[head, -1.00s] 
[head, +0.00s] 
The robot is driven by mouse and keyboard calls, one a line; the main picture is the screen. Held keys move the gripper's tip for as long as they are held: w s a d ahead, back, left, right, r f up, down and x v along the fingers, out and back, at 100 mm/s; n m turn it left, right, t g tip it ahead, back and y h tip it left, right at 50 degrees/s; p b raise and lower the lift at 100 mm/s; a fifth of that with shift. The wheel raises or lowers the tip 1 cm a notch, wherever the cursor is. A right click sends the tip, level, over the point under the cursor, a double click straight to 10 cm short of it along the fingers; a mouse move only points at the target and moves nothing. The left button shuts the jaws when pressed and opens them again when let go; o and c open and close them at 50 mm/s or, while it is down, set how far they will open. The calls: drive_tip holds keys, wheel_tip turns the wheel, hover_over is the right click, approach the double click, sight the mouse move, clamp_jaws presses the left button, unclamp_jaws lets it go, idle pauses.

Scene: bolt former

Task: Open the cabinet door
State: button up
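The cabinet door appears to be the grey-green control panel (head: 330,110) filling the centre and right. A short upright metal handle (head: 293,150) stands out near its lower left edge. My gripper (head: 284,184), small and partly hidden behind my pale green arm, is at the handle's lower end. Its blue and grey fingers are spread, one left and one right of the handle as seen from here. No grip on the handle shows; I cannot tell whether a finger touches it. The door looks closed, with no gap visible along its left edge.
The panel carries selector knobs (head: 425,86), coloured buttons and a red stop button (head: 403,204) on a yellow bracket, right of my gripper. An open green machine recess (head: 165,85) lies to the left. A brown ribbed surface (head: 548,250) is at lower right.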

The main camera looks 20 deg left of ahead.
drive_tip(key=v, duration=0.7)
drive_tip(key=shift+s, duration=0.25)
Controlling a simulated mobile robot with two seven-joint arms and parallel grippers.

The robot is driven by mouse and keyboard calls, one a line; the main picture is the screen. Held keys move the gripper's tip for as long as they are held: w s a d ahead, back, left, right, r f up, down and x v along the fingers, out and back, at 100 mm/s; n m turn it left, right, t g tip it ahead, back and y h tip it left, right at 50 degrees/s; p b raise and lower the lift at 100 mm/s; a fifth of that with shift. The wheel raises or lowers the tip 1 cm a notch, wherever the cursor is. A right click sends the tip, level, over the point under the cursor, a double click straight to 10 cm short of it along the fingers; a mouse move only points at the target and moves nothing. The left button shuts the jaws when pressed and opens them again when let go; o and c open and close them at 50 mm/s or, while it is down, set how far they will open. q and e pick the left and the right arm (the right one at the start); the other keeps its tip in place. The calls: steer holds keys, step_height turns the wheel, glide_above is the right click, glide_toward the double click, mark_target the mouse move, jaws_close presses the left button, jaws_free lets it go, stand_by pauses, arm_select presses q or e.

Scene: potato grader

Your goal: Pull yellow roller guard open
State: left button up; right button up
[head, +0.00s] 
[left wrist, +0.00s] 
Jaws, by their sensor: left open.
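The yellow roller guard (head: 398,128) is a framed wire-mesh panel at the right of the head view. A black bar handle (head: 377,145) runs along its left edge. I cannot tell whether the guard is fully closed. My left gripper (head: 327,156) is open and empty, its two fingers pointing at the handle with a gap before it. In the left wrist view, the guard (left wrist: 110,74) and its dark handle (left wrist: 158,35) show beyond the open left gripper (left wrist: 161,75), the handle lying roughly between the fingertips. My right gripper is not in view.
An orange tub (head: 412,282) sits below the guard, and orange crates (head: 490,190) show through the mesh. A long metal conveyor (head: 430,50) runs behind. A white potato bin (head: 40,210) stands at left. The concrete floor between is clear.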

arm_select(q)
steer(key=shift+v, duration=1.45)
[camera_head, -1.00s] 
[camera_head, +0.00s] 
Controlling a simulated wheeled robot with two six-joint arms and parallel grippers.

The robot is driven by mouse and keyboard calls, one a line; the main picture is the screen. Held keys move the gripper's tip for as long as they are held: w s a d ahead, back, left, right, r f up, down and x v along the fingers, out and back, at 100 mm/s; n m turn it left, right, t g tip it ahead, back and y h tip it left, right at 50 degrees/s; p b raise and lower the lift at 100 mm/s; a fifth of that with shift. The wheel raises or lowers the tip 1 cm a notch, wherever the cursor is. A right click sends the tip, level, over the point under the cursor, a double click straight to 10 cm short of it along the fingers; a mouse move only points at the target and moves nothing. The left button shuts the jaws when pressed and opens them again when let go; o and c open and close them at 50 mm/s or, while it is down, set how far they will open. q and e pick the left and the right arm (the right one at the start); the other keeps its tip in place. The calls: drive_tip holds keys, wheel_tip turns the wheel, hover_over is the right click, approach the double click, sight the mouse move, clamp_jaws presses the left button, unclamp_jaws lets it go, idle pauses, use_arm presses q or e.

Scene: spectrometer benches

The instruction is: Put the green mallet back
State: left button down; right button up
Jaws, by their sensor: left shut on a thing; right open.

■ **What the exercise asks**
Print the complete listing again, exactly as it stands.

■ **Expected answer**
[head, -1.00s] 
[head, +0.00s] 
The robot is driven by mouse and keyboard calls, one a line; the main picture is the screen. Held keys move the gripper's tip for as long as they are held: w s a d ahead, back, left, right, r f up, down and x v along the fingers, out and back, at 100 mm/s; n m turn it left, right, t g tip it ahead, back and y h tip it left, right at 50 degrees/s; p b raise and lower the lift at 100 mm/s; a fifth of that with shift. The wheel raises or lowers the tip 1 cm a notch, wherever the cursor is. A right click sends the tip, level, over the point under the cursor, a double click straight to 10 cm short of it along the fingers; a mouse move only points at the target and moves nothing. The left button shuts the jaws when pressed and opens them again when let go; o and c open and close them at 50 mm/s or, while it is down, set how far they will open. The calls: drive_tip holds keys, wheel_tip turns the wheel, hover_over is the right click, approach the double click, sight the mouse move, clamp_jaws presses the left button, unclamp_jaws lets it go, idle pauses.

Scene: bolt former

Task: Open the cabinet door
State: button up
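The cabinet door appears to be the grey-green control panel (head: 330,110) filling the centre and right. A short upright metal handle (head: 293,150) stands out near its lower left edge. My gripper (head: 284,184), small and partly hidden behind my pale green arm, is at the handle's lower end. Its blue and grey fingers are spread, one left and one right of the handle as seen from here. No grip on the handle shows; I cannot tell whether a finger touches it. The door looks closed, with no gap visible along its left edge.
The panel carries selector knobs (head: 425,86), coloured buttons and a red stop button (head: 403,204) on a yellow bracket, right of my gripper. An open green machine recess (head: 165,85) lies to the left. A brown ribbed surface (head: 548,250) is at lower right.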

The main camera looks 20 deg left of ahead.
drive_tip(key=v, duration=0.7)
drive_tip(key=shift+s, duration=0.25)
Controlling a simulated mobile robot with two seven-joint arms and parallel grippers.

The robot is driven by mouse and keyboard calls, one a line; the main picture is the screen. Held keys move the gripper's tip for as long as they are held: w s a d ahead, back, left, right, r f up, down and x v along the fingers, out and back, at 100 mm/s; n m turn it left, right, t g tip it ahead, back and y h tip it left, right at 50 degrees/s; p b raise and lower the lift at 100 mm/s; a fifth of that with shift. The wheel raises or lowers the tip 1 cm a notch, wherever the cursor is. A right click sends the tip, level, over the point under the cursor, a double click straight to 10 cm short of it along the fingers; a mouse move only points at the target and moves nothing. The left button shuts the jaws when pressed and opens them again when let go; o and c open and close them at 50 mm/s or, while it is down, set how far they will open. q and e pick the left and the right arm (the right one at the start); the other keeps its tip in place. The calls: steer holds keys, step_height turns the wheel, glide_above is the right click, glide_toward the double click, mark_target the mouse move, jaws_close presses the left button, jaws_free lets it go, stand_by pauses, arm_select presses q or e.

Scene: potato grader

Your goal: Pull yellow roller guard open
State: left button up; right button up
[head, +0.00s] 
[left wrist, +0.00s] 
Jaws, by their sensor: left open.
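The yellow roller guard (head: 398,128) is a framed wire-mesh panel at the right of the head view. A black bar handle (head: 377,145) runs along its left edge. I cannot tell whether the guard is fully closed. My left gripper (head: 327,156) is open and empty, its two fingers pointing at the handle with a gap before it. In the left wrist view, the guard (left wrist: 110,74) and its dark handle (left wrist: 158,35) show beyond the open left gripper (left wrist: 161,75), the handle lying roughly between the fingertips. My right gripper is not in view.
An orange tub (head: 412,282) sits below the guard, and orange crates (head: 490,190) show through the mesh. A long metal conveyor (head: 430,50) runs behind. A white potato bin (head: 40,210) stands at left. The concrete floor between is clear.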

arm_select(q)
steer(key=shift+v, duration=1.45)
[camera_head, -1.00s] 
[camera_head, +0.00s] 
Controlling a simulated wheeled robot with two six-joint arms and parallel grippers.

The robot is driven by mouse and keyboard calls, one a line; the main picture is the screen. Held keys move the gripper's tip for as long as they are held: w s a d ahead, back, left, right, r f up, down and x v along the fingers, out and back, at 100 mm/s; n m turn it left, right, t g tip it ahead, back and y h tip it left, right at 50 degrees/s; p b raise and lower the lift at 100 mm/s; a fifth of that with shift. The wheel raises or lowers the tip 1 cm a notch, wherever the cursor is. A right click sends the tip, level, over the point under the cursor, a double click straight to 10 cm short of it along the fingers; a mouse move only points at the target and moves nothing. The left button shuts the jaws when pressed and opens them again when let go; o and c open and close them at 50 mm/s or, while it is down, set how far they will open. q and e pick the left and the right arm (the right one at the start); the other keeps its tip in place. The calls: drive_tip holds keys, wheel_tip turns the wheel, hover_over is the right click, approach the double click, sight the mouse move, clamp_jaws presses the left button, unclamp_jaws lets it go, idle pauses, use_arm presses q or e.

Scene: spectrometer benches

The instruction is: Put the green mallet back
State: left button down; right button up
Jaws, by their sensor: left shut on a thing; right open.

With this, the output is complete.